With respect to California state laws, we should also note that in February of 2017, California state Assemblyman Reginald Jones-Sawyer introduced AB 1578. Just like with SB 54, AB 1578 would prohibit state or local agencies from assisting the federal government in taking certain actions, except in this instance it’s cannabis activities instead of immigration enforcement. AB 1578 ended up stalled in the state legislature but ever since the rescission of the Cole Memo by U.S. Attorney General Jeff Sessions there’s been a push to reintroduce AB 1578.
Hopefully AB 1578 is revived, but if the federal DOJ is eager for a fight before that happens it doesn’t have to wait: the city of Berkeley has already fired the first shot. Last month, the Berkeley city council voted to prohibit city agencies from using resources in enforcing federal cannabis laws or providing information on cannabis activities. Because the underlying theme between SB 54 and the Berkeley resolution are the same–prohibiting local officials from assisting federal authorities in enforcing federal law–one would assume that the DOJ will let their immigration lawsuit make its way through the courts before going after Berkeley (or AB 1578, if it’s ever enacted). All of that said, the Trump administration continues to pursue a path that continuously defies logic, so why would it show restraint now?
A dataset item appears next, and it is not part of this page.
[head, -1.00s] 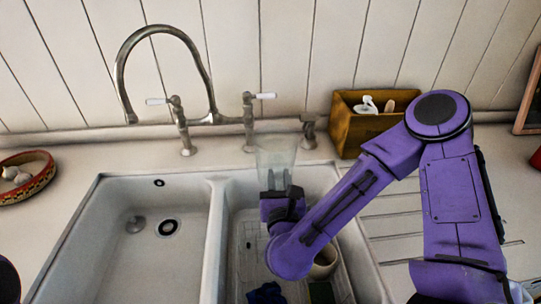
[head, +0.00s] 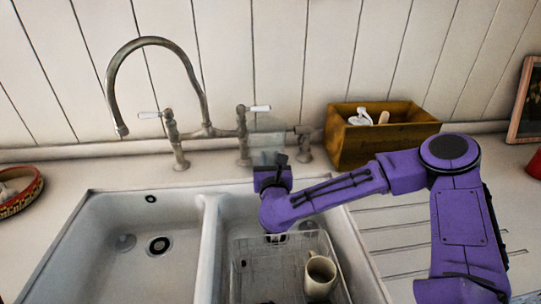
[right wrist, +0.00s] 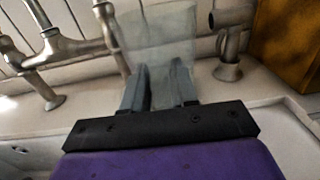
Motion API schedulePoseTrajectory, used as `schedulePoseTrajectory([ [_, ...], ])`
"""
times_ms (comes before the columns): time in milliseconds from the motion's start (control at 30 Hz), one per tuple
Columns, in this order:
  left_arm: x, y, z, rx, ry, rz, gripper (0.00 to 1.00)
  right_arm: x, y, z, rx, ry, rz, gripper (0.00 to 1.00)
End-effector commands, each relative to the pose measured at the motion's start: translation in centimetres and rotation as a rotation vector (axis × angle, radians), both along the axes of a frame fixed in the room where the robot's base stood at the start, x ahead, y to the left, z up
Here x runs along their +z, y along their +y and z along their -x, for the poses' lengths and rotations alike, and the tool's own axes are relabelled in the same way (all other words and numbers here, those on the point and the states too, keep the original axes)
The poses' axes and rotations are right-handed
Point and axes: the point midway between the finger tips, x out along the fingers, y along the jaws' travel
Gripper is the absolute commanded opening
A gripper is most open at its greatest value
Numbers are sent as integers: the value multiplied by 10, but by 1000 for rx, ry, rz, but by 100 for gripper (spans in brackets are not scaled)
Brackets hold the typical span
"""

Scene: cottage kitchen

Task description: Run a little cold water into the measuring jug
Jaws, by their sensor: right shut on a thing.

The DOJ immigration lawsuit will likely find its way to the Supreme Court and although I highly doubt a majority of conservative justices would overturn Justice Scalia (a conservative icon to many) there’s no guarantee that the Supreme Court won’t find a way to somehow differentiate Printz from the DOJ lawsuit. This is definitely a case to follow and we’ll be sure to keep you updated on all developments.